A mis amigas y a mi nos ha dado la fiebre de ClassPass. Una aplicación que te deja reservar clases aleatorias de diferentes gimnasios sin nunca tener que comprometerse a uno (una excelente premisa). Cancelar cuesta 12€ y no os creáis que me me frena tener que desembolsarlos. Ya son varios los cargos en mi tarjeta por no haber ido. El precio a pagar por quedarme debajo de la manta viendo TikTok una tarde (y con la conciencia muy tranquila). También es el precio a pagar por no hacer el ridículo en una clase rodeada de guiris. Es tal la facilidad de bajarme del barco que he desarrollado, que el otro día probando una clase de yoga (sola) estuve a unos segundos de irme cuando estaba a punto de entrar. Pero no por pereza, si no por miedo a ser la peor. A veces alguien arriba te escucha, y la profesora me sacó delante de toda la clase para enseñar unos ejercicios. Y no pasó nada, nadie me miró raro, y no fue el fin del mundo. Cuando volví a casa, no dejaba de acordarme de la canción de Phineas y Ferb en la que la hermana mayor, Candace, canta a pleno pulmón: '¡Me rendí!' (Y me alegré de no haber sido ella).
En mis últimas sesiones con mi psicóloga A., hemos representado mi cabeza como una casa con distintas habitaciones. Mi ansiedad, personificada en una entidad llamada Pepita (que de repente toma el control de mi vida y hace y dice cosas a las que supuestamente tengo que responder, pero que no reconozco ni haber ni hecho ni dicho), después de haber estado años viviendo en una habitación con baño en suite, ahora vive recluida en el ático. Es como una versión inventada por mí del cuadro de mando de Inside Out, solo que en este caso, solo hay una reina y señora, y es Pepita. Normalmente intento mantenerla atada de pies y manos, pero conoce todos los secretos de la casa.
He hablado con mi amiga M. sobre "certezas" muchas veces, incluyendo que no asistiré a un concierto de The Lumineers, no recibiré la visita de ningún novio en Dublín y no viajaré a París con mi novio (al menos no la primera vez que vaya), y así he ido creando escudos con los que protegerme de lo que pueda pasar.

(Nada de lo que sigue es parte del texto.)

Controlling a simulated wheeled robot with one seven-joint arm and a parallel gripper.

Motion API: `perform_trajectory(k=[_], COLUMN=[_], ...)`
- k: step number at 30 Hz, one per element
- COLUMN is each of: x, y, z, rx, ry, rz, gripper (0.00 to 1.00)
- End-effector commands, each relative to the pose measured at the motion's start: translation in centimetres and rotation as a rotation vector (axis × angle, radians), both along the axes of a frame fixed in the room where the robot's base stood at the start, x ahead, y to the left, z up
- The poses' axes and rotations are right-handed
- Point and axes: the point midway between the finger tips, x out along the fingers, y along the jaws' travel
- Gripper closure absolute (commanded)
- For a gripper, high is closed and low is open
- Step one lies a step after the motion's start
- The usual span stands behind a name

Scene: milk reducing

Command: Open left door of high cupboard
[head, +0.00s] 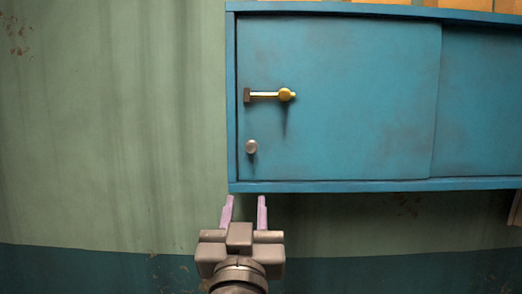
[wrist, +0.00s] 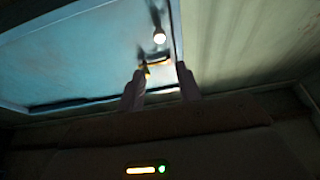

A medida que conozco a nuevas personas, añado a la lista la probabilidad de no viajar con B. en verano o de que M. nunca haga una visita, y alguna positiva, como encontrarme de nuevo con C.. Una parte de mí cree que de esta manera, la decepción será menor si alguna de estas situaciones llega a ocurrir, y Pepita desde el ático gritará que ya lo había advertido. Si me encuentro en la situación de estar conociendo a alguien, estoy en una incesante búsqueda de indicios de que me van a decepcionar. De hecho, un día mi amiga S. me preguntó: “¿pero tú lo estás disfrutando?” La respuesta era claramente que no. Cuando del amor se trata, Pepita preside la mesa del comedor. Estoy constantemente a la espera de que esa persona haga algo inesperado (o esperado como quieras mirarlo), pensando que tras el último mensaje no habrá más, que un día se despertarán diciendo que no era lo que realmente buscaban; y así me adentró en el espiral de la locura de buscar pruebas que confirmen mis sospechas y a la vez deseando no encontrarlas nunca. En estas situaciones, siento una resistencia similar a cuando en Menorca mi amiga J. y yo nos tiramos desde un acantilado al mar. Yo siempre tardó varios minutos en atreverme a lanzarme hasta que finalmente salto. En el terreno del amor, parece que hay diez Pepitas que me instan a quedarme en tierra, y estoy yo peleándome sola contra ellas. Muchas veces quisiera ahogar a Pepita, pero me he dado cuenta de que todos tenemos a alguien. Alguien que ha nacido por X o por Y, que inevitablemente forma parte de nosotros y que grita desde el ático en modo sobreprotector.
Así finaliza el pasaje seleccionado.